-------- DATA SEGMENT

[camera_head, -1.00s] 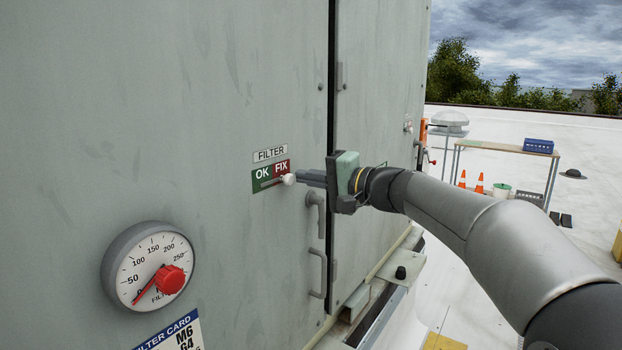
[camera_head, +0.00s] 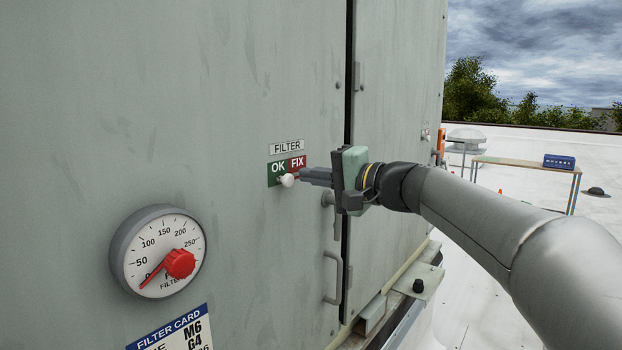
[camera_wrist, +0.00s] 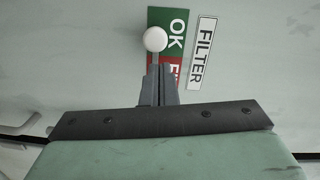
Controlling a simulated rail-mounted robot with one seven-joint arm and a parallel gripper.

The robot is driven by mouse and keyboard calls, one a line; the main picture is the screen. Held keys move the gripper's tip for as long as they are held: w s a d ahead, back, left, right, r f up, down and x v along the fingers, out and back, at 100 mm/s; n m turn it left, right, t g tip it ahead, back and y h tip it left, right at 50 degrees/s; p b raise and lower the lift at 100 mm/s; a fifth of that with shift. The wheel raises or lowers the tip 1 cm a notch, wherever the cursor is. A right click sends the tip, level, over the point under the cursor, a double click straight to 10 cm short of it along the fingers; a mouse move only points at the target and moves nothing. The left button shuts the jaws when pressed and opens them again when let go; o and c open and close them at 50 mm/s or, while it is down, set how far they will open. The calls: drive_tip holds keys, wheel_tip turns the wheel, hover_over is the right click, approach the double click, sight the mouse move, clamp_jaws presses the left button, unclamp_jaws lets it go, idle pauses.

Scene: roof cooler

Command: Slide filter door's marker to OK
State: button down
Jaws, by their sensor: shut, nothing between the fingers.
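The filter marker is a white round knob (camera_head: 287,180) in a slot along the lower part of a green OK and red FIX plate (camera_head: 283,170). In the head view the knob is below the right part of the OK half. In the wrist view the knob (camera_wrist: 155,39) is beside the OK lettering, near the border with the red. My gripper (camera_head: 305,180) is shut and empty. Its fingertips are at the FIX side of the knob, touching it or very close. In the wrist view the closed fingers (camera_wrist: 157,72) cover part of the red half.
A FILTER label (camera_head: 287,147) is above the plate. A round gauge (camera_head: 158,252) with a red pointer knob is at lower left, over a filter card (camera_head: 175,335). Door handles (camera_head: 333,278) stand out below my gripper near the door seam.

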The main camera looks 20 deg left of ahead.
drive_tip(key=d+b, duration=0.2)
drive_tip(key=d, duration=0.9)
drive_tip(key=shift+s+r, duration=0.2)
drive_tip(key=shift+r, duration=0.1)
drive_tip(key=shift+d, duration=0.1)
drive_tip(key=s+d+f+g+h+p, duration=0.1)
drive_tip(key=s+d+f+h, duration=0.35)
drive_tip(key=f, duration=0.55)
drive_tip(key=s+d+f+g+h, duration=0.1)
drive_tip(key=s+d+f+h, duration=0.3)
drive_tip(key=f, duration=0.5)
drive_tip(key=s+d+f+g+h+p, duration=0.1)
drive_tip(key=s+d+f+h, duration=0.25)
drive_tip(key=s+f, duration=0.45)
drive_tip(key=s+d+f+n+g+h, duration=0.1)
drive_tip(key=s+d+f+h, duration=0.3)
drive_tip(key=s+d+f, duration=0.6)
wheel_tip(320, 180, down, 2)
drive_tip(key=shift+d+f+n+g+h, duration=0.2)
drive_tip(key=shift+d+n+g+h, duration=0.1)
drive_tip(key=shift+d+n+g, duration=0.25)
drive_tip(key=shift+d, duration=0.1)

----------------

- _EXERCISE GOAL_
Please restate the material above line by line, exactly, beginning at its first line and ending with the line that contains "State: button down", without any pictures.

- _RESULT_
[camera_head, -1.00s] 
[camera_head, +0.00s] 
[camera_wrist, +0.00s] 
Controlling a simulated rail-mounted robot with one seven-joint arm and a parallel gripper.

The robot is driven by mouse and keyboard calls, one a line; the main picture is the screen. Held keys move the gripper's tip for as long as they are held: w s a d ahead, back, left, right, r f up, down and x v along the fingers, out and back, at 100 mm/s; n m turn it left, right, t g tip it ahead, back and y h tip it left, right at 50 degrees/s; p b raise and lower the lift at 100 mm/s; a fifth of that with shift. The wheel raises or lowers the tip 1 cm a notch, wherever the cursor is. A right click sends the tip, level, over the point under the cursor, a double click straight to 10 cm short of it along the fingers; a mouse move only points at the target and moves nothing. The left button shuts the jaws when pressed and opens them again when let go; o and c open and close them at 50 mm/s or, while it is down, set how far they will open. The calls: drive_tip holds keys, wheel_tip turns the wheel, hover_over is the right click, approach the double click, sight the mouse move, clamp_jaws presses the left button, unclamp_jaws lets it go, idle pauses.

Scene: roof cooler

Command: Slide filter door's marker to OK
State: button down

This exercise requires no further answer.